Hell, indeed, avers BC.

It was somewhat anti-climatic to discover that the proximate target of all this disquietude was not a bishop at all, but merely an innocent bystander wearing a white turtleneck with a purple crewneck pullover who claimed no church affiliation whatsoever.

This pricked the ears of several loitering evangelicals who sought to lead him to knowledge of his utter depravity and bring him to a moment of decision, but to no avail. He seemed relieved when the secular authorities swooped in to disengage him from the erstwhile soulwinners, who muttered darkly about godless government persecution of the faithful. Missing the details, but catching the general tenor of dissatisfaction with police activity, Ms. Laeticia York lay down in front of the squad car singing “We Shall Overcome” and demanding to be arrested. The bored cop closed his notebook, slid behind the wheel, backed up the cruiser, and drove off smoothly, leaving Laeticia lying in place, unnoticed by anyone as the crowd slunk away.
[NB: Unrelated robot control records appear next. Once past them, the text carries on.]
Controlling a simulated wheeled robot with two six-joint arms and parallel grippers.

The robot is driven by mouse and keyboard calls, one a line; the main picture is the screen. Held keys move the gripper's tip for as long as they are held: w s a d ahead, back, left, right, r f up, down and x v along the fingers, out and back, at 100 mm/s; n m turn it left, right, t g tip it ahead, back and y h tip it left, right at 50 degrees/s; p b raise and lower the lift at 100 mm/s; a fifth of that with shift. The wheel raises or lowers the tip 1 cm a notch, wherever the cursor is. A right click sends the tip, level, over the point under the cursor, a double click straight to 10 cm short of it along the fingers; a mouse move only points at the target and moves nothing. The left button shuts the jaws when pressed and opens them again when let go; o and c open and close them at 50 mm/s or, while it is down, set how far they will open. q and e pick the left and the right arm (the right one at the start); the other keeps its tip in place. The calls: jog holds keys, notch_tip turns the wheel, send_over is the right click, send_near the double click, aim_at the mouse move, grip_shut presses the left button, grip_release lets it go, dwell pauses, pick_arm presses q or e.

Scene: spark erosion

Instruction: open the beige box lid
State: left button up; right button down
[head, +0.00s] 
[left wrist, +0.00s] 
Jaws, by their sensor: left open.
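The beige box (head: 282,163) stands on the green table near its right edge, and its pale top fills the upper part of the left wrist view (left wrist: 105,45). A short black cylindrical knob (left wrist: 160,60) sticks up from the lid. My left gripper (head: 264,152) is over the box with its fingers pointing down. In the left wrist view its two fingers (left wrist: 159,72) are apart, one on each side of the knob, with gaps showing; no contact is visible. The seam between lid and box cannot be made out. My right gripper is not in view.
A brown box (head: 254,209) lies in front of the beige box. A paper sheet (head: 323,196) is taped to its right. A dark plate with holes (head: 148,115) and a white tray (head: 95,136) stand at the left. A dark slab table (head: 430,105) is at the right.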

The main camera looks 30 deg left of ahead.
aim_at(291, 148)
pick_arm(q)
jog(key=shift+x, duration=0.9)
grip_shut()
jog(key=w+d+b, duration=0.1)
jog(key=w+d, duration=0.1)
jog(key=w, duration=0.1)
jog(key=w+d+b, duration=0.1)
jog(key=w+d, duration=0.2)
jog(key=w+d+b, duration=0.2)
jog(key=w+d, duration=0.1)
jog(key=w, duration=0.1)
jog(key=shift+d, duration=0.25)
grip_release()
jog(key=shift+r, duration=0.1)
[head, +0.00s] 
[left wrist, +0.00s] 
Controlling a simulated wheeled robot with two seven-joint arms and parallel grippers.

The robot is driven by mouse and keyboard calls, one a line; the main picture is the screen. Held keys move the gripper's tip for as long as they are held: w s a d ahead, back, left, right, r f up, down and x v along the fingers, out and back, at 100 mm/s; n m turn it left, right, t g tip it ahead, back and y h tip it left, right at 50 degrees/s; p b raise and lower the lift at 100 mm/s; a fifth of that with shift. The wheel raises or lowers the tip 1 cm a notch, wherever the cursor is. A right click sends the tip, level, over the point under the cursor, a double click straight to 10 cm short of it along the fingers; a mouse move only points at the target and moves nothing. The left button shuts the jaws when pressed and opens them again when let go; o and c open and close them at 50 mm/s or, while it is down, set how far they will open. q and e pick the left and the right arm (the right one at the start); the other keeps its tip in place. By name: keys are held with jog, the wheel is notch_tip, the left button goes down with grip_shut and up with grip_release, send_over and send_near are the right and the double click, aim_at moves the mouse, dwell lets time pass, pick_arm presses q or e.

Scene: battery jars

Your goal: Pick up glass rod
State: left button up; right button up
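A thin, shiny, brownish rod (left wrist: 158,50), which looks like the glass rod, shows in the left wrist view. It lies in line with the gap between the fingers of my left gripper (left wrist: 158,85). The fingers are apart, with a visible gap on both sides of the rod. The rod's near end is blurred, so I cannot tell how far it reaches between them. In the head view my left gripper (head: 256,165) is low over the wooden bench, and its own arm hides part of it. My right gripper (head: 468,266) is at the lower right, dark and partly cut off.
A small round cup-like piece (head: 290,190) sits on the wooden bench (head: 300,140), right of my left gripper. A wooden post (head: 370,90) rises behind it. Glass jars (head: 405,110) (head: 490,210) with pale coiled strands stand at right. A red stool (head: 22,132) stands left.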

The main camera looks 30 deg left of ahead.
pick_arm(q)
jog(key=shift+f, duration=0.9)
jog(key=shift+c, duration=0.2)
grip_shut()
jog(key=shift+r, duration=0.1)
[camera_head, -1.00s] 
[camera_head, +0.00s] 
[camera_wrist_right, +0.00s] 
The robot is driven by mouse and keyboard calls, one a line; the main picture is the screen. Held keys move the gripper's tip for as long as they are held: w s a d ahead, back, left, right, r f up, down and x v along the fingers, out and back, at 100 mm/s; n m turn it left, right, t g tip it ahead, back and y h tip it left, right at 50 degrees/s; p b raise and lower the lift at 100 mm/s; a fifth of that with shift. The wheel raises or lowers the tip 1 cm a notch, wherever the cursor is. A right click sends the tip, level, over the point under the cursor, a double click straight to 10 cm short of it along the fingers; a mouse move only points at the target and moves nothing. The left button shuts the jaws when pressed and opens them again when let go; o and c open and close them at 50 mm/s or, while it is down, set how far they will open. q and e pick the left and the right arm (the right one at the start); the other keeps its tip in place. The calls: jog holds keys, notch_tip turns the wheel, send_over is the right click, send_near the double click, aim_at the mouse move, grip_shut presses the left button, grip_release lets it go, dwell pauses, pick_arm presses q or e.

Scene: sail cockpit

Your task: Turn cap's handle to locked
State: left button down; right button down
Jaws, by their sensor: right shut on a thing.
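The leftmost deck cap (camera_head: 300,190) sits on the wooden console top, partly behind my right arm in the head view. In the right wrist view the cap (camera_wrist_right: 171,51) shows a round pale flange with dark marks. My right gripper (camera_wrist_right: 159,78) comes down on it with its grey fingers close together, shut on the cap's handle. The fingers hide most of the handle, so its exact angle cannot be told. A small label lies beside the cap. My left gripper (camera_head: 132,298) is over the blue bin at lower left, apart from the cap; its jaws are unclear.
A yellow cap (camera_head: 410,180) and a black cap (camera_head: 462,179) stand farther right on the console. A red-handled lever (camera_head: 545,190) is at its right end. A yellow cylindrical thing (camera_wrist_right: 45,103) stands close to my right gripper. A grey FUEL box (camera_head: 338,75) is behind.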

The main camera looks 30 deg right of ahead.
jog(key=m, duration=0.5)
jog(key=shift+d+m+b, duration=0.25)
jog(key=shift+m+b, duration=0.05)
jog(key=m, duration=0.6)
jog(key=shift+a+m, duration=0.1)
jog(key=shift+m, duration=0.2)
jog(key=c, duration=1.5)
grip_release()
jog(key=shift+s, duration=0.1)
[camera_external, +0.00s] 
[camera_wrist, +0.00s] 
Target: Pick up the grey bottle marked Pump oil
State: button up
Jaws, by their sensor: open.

It remains to be seen whether the procession will continue in the coming year. The Reverend Dr. Burton-Coggles believes much study and discussion is warranted. BC is told senior warden Augustus Seabury “Buzz” Lancaster has convened a committee to plan for an alternate procession to replace the current one, which in his estimation, has grown scandalously lax. Most members of St. Euphemesius-By-The-Freeway just hope things might go on as before, but know in their heart of hearts it is unlikely to do so.

All this makes for a perplexing new year, but BC simply sighs and fervently prays that the Light hinted at in Advent and glimmering forth at the Feast of the Nativity has waxed radiant in your lives this Christmastide and, as Epiphany draws near, that the luminous gift of the Incarnate Word fully shine in and through each one of us to a world dark and yearning for redemption.

Pray for me, a sinner. And stay in peace to love and serve the Lord.